Directive:
Say how many lines include the word "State", using only a number.

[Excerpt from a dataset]

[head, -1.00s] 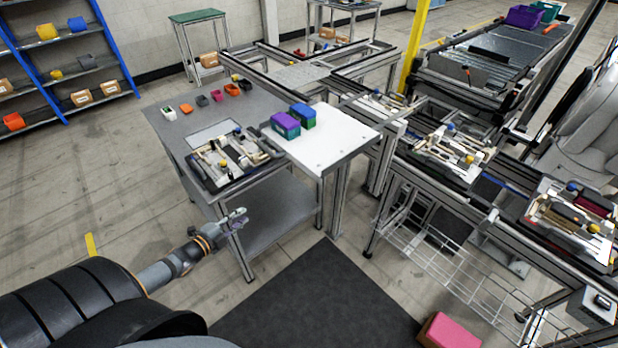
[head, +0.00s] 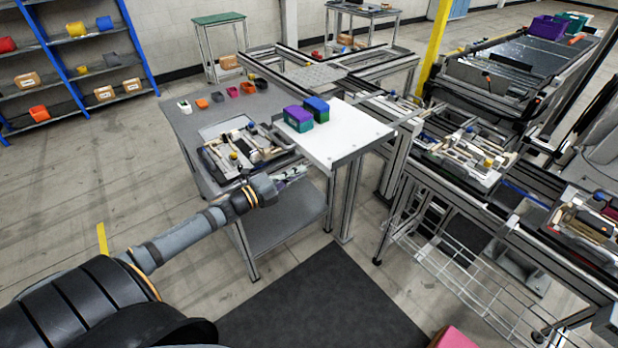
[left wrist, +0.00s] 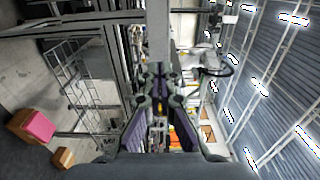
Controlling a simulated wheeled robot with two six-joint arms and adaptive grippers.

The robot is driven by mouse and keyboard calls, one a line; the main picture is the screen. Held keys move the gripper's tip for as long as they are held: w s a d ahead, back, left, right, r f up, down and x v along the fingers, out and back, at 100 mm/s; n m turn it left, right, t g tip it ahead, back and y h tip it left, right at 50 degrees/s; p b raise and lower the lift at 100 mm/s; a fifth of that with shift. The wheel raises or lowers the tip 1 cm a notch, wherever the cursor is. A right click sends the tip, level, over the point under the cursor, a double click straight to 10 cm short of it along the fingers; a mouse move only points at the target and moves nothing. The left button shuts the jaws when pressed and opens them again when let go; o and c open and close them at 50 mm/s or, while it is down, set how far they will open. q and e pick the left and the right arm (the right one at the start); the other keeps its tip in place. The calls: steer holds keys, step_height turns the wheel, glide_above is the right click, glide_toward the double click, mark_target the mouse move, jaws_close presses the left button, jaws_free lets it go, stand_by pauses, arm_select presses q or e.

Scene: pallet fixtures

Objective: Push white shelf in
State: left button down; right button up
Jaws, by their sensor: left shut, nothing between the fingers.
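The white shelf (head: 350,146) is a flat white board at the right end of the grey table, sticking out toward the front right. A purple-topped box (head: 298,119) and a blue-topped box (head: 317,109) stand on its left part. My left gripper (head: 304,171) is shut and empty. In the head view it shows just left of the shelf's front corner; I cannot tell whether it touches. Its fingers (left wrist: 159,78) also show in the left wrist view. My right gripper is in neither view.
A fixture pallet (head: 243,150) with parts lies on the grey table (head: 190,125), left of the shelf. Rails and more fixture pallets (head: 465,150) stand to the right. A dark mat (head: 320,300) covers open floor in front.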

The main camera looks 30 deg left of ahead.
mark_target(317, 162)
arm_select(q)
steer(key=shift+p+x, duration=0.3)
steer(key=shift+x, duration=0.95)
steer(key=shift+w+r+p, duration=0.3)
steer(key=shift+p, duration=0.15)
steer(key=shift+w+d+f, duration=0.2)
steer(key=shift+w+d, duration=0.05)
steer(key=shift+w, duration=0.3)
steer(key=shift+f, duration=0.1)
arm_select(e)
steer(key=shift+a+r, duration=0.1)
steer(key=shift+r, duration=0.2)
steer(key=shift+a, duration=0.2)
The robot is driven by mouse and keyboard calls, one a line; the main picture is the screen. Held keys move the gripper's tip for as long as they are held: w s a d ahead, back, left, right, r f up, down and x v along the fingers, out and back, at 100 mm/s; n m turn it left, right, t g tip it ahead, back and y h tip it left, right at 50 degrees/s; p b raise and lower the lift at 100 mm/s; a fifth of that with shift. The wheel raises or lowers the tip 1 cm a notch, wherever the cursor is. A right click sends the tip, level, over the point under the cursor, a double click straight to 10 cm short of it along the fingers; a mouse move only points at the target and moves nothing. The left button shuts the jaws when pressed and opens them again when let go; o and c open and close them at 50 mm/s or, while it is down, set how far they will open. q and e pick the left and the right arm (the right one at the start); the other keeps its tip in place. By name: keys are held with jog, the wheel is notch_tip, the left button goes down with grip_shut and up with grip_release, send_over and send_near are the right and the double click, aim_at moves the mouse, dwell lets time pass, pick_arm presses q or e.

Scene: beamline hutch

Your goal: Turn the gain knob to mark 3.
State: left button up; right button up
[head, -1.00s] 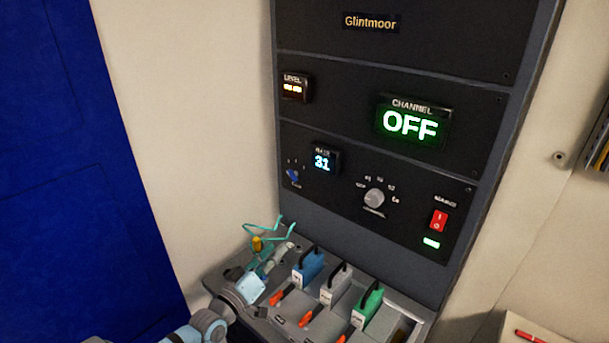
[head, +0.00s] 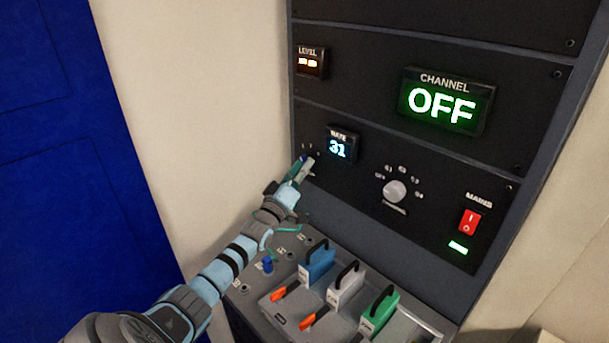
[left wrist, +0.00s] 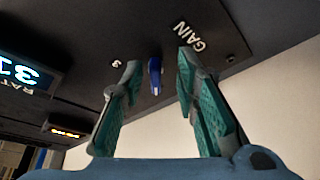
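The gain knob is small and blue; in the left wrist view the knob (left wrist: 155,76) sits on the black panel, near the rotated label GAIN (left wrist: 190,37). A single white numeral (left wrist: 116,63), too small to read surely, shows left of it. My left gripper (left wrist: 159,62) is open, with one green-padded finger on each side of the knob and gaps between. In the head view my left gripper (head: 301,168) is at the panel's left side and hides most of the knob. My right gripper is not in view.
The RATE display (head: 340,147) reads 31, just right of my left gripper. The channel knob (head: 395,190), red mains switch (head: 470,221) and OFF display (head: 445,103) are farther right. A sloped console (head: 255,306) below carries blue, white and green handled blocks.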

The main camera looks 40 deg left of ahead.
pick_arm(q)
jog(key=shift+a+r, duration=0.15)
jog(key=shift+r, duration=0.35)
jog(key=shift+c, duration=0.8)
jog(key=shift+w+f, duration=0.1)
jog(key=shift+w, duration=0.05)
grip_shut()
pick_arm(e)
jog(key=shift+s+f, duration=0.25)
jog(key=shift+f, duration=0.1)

Result of the exercise:
2